Dennoch ist Heaven & Hell überdurchschnittlich gute Pop-Ware, die Fans von Katy Perry, Lady Gaga, Britney Spears, Miley Cyrus und Dua Lipa zumindest einmal durchgehört haben sollten. „Who’s Laughing Now“ ist Ace Of Base 2.0 und zündet erst nach einigen Anläufen, dann aber richtig. Gleiches gilt für das melodisch starke „Take You To Hell“. „Torn“ hat dank einer etwas ungewöhnlichen Melodieführung sein Radiopotenzial bereits super ausgeschöpft. Wer „Sweet But Psycho“ nicht mehr hören kann, kann einfach vor dem letzten Track ausschalten, wurden nämlich viele Singles ans Ende der Platte gestellt, um den Fokus somit klarer auf Neues zu setzen und die Hits eher als Bonus zu verstehen. Unter den bisher unbekannten Titeln ist „Born To The Night“ ein Anspieltipp, das den NDW-Killer „Major Tom“ von Peter Schilling samplet und somit am nächsten noch an „Kings & Queens“ herankommt. „Rumors“ hat die Fähigkeit, die letzten Sommertage zu verschönern und klingt ebenfalls stark nach 90s-Sampler-Musik. Der Rest ist nett, aber unscheinbar.

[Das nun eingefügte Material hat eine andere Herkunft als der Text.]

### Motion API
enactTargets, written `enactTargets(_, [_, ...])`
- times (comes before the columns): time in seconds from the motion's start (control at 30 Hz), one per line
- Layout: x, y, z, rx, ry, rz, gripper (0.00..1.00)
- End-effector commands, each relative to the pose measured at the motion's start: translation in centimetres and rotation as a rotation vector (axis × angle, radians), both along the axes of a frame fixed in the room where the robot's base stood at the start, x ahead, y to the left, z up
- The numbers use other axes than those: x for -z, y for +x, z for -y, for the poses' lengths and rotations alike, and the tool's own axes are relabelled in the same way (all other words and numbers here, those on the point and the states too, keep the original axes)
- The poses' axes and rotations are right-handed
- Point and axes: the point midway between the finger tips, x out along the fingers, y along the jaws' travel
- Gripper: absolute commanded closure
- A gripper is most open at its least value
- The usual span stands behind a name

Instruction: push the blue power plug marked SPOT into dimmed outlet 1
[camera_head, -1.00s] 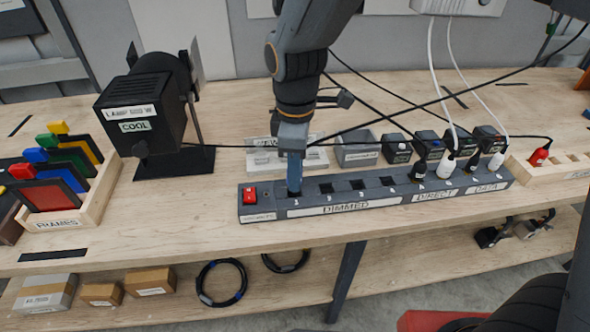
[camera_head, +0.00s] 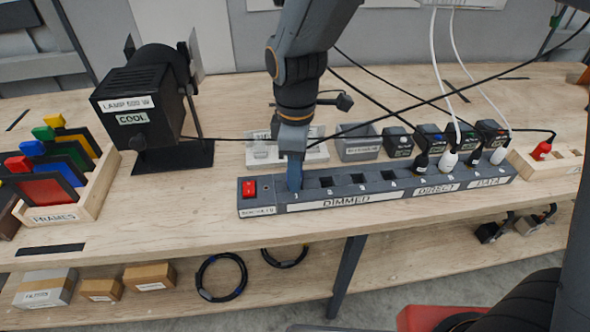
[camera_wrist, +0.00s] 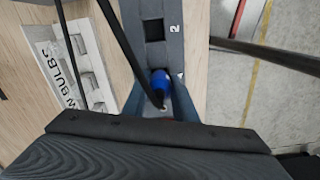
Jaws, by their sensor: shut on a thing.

Auf klassische Balladen verzichtet auch Ava Max gänzlich. Generell scheinen Balladen einfach 2020 aus der Mode zu sein. Heaven & Hell ist solider Zuckerwatten-Pop, der leider ein bisschen zu wenig wagt, zu wenig richtig mitreißt, aber trotzdem 45 kurzweilige und abwechslungsreiche Minuten mit guter Laune bietet. Wer nicht mehr erwartet, wird damit definitiv Spaß haben.